Torres jako wychowanek Atletico bardzo chciał sięgnąć po jakiś sukces ze swoim zespołem. Co ciekawe, gdy klub zdobył mistrzostwo czy puchar Hiszpanii, Hiszpan grał akurat w zagranicznych zespołach. Na szczęście na koniec kariery Torresa w Rojiblancos podopieczni Diego Simeone sięgnęli po raz kolejny po Ligę Europy. Tym razem w składzie i kadrze zespołu był Torres, dzięki czemu będzie mógł on w końcu powiedzieć, że pomógł zdobyć klubowi to trofeum. Kibice z Madrytu gorąco podziękowali zawodnikowi za spędzone lata w klubie. Piłkarz odchodził z Atletico w 2007 roku, aby po wieloletniej grze w Anglii i krótszej we Włoszech powrócić do stolicy Hiszpanii.

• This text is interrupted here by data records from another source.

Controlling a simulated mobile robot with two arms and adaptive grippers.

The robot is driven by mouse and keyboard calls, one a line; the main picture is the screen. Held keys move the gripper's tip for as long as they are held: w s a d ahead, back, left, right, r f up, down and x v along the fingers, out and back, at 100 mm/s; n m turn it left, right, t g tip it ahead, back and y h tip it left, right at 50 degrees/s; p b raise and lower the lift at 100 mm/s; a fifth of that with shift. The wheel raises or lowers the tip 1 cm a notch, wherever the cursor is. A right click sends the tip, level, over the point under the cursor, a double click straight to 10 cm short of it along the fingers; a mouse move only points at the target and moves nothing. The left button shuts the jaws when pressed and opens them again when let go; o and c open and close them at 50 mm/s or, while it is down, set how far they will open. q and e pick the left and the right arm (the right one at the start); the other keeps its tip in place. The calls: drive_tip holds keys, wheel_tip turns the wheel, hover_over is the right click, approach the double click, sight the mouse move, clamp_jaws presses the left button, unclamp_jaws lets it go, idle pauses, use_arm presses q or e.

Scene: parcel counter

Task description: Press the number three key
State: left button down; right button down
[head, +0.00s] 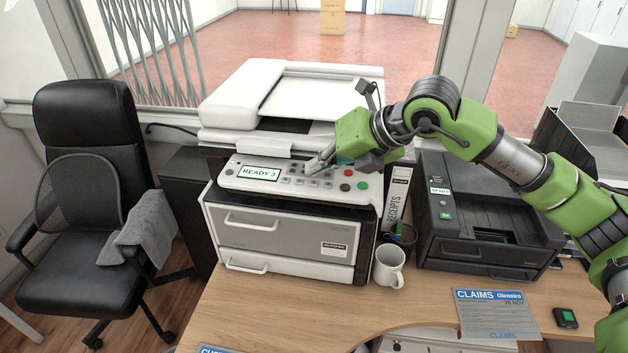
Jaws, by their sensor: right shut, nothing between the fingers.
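The white copier (290,95) stands on the desk, with a sloped control panel (235,186) on its front. Its display (258,173) reads "READY 3". The digits are too small to read, so I cannot tell which key is the three. My right gripper (316,165) is shut and empty, its tips low over the upper part of the keypad, hiding some keys. I cannot tell whether they touch. My left gripper is out of view.
A black printer (490,225) stands right of the copier. A white mug (389,266) and a receipts binder (396,200) are between them. A claims sheet (495,312) lies on the desk (290,310). A black chair (90,190) with a grey towel (145,222) stands left.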

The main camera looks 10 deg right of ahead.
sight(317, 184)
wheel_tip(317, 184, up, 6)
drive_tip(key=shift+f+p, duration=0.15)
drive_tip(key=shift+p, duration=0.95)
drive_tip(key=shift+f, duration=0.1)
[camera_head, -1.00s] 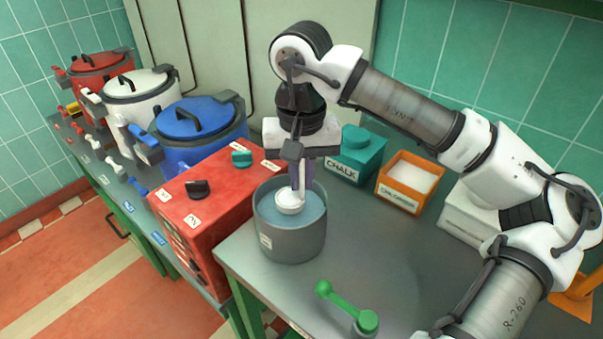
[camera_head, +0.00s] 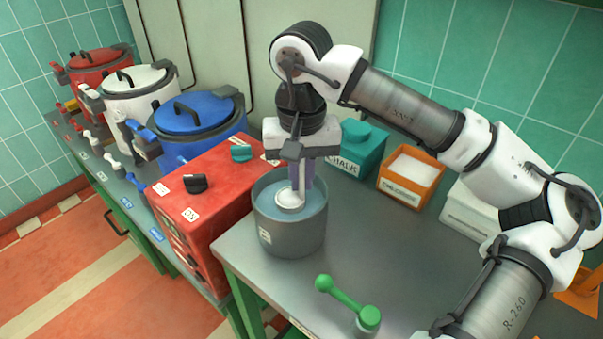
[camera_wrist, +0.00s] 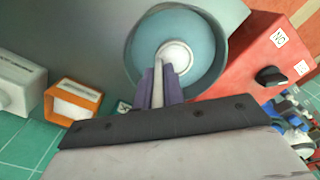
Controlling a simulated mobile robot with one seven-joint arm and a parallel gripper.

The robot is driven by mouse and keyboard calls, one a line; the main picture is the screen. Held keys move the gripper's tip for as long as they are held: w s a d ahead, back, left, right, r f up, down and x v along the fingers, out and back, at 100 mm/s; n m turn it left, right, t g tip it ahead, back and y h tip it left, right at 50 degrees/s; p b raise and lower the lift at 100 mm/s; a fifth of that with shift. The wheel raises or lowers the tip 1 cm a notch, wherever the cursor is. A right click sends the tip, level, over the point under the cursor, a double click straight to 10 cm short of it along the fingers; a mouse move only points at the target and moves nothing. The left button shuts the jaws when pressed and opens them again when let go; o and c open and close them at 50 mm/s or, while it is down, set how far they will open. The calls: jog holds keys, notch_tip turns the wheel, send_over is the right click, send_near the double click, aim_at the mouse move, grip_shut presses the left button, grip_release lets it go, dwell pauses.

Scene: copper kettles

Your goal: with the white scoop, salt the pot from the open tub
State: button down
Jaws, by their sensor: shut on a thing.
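My gripper (camera_head: 302,172) points down over the grey pot (camera_head: 290,237), its purple fingers shut on the white scoop (camera_head: 290,200). In the wrist view, the fingers (camera_wrist: 160,90) hold the scoop's handle, and its round bowl (camera_wrist: 174,56) lies over the blue liquid (camera_wrist: 145,45) inside the pot's rim. I cannot tell whether the bowl touches the liquid or how much salt it holds. The open orange tub (camera_head: 402,193), full of white grains, stands right of the pot; its label is too small to read surely. It also shows in the wrist view (camera_wrist: 72,118).
A closed teal tub (camera_head: 362,150) marked CHALK stands behind the pot. A red box (camera_head: 205,205) with knobs is close on its left. A green-handled thing (camera_head: 345,302) lies in front. A white box (camera_head: 470,215) stands right. Blue, white and red lidded pots line the left.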

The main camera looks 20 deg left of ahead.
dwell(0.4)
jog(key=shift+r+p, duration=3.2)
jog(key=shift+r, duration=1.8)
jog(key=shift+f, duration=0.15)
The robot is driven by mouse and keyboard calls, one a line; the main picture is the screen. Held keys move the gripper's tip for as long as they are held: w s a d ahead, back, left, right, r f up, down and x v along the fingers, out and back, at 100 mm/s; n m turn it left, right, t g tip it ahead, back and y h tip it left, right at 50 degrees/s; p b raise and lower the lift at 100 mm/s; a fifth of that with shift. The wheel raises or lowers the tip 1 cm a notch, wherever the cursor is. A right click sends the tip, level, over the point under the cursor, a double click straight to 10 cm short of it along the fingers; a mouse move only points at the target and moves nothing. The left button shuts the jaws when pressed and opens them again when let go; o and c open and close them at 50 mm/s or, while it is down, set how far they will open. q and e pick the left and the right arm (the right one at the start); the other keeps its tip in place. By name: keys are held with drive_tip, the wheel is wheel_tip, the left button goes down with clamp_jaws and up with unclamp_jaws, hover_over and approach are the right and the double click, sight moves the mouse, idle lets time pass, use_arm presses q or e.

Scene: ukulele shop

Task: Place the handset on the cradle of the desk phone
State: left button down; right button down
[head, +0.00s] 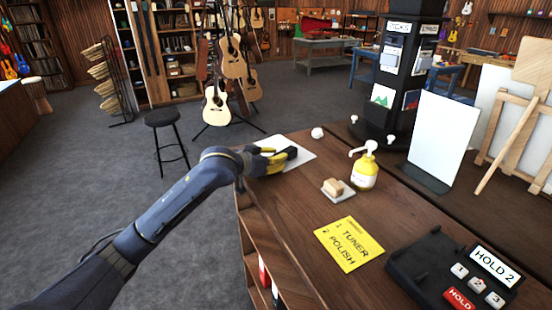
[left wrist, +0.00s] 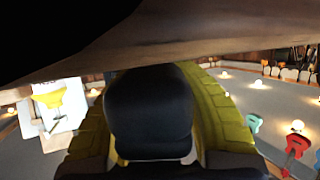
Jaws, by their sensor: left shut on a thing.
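The desk phone (head: 405,262) sits at the near right of the wooden counter, with a dark base, a "HOLD 2" display, numbered keys and a red HOLD key. No handset lies on its cradle. My left gripper (head: 283,157), with yellow fingers, is at the counter's far left corner, over a white sheet. It is shut on a dark rounded thing, which looks like the handset (left wrist: 148,115); in the left wrist view it fills the middle between the yellow fingers. In the head view the fingers mostly hide it. My right gripper is not in view.
Between gripper and phone are a yellow note (head: 348,244), a small dish with a tan block (head: 333,186) and a yellow pump bottle (head: 365,172). A white sheet (head: 303,152) lies under the gripper. A white upright board (head: 442,140) and dark display stand (head: 402,85) are behind.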

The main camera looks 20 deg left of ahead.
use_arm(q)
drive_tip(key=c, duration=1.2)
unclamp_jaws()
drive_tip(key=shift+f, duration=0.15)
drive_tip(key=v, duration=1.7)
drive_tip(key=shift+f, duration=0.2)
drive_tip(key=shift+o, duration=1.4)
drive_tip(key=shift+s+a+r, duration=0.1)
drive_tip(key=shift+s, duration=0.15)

Po zakończeniu umowy z Atletico było raczej pewne, że kolejny klub Torresa będzie występował w dość egzotycznej lidze. Dużo mówiło się o kierunku chińskim, ponieważ Chińczycy nadal sprowadzają do siebie znanych zawodników z czołowych lig europejskich. Jak się jednak okazało, El Nino trafił do Japonii. Jego nowym klubem został Sagan Tosu, o którym warto powiedzieć więcej. Zespół ten występuje w japońskiej ekstraklasie, lecz w obecnym sezonie znajduje się dopiero na siedemnastym miejscu w tabeli. Sagan jest więc przedostatni w klasyfikacji, jednak liga rozgrywana jest systemem wiosna-jesień, więc nadal drużyna może podskoczyć w tabeli znacznie wyżej. W przypadku braku odskoczenia ze strefy spadkowej zespół może kolejny sezon spędzić na zapleczu ekstraklasy.
Hiszpan ma w swojej gablocie piłkarskich trofeów wiele nagród. Torres zdobywał z reprezentacją Hiszpanii mistrzostwo świata, a także dwukrotnie zostawał z nią mistrzem Europy, sięgając nawet w 2012 roku po koronę króla strzelców. W karierze klubowej El Nino zdołał wygrać z Chelsea Ligę Mistrzów, puchar Anglii i Ligę Europy. Z tego względu tak utytułowany zawodnik powinien pomóc swojemu zespołowi w poprawieniu swojej sytuacji. Sagan gra w J-League od 2012 roku, w tym czasie największymi sukcesami klubu były piąte miejsca w 2012 i 2014 roku. W zakończonym w grudniu sezonie Sagan był ósmy i jak widać po wynikach w tym obecnym, ciężko będzie taki rezultat powtórzyć. W zespole jedynym piłkarzem spoza Azji był obecnie Victor Ibarbo, który był w przeszłości piłkarzem między innymi Romy.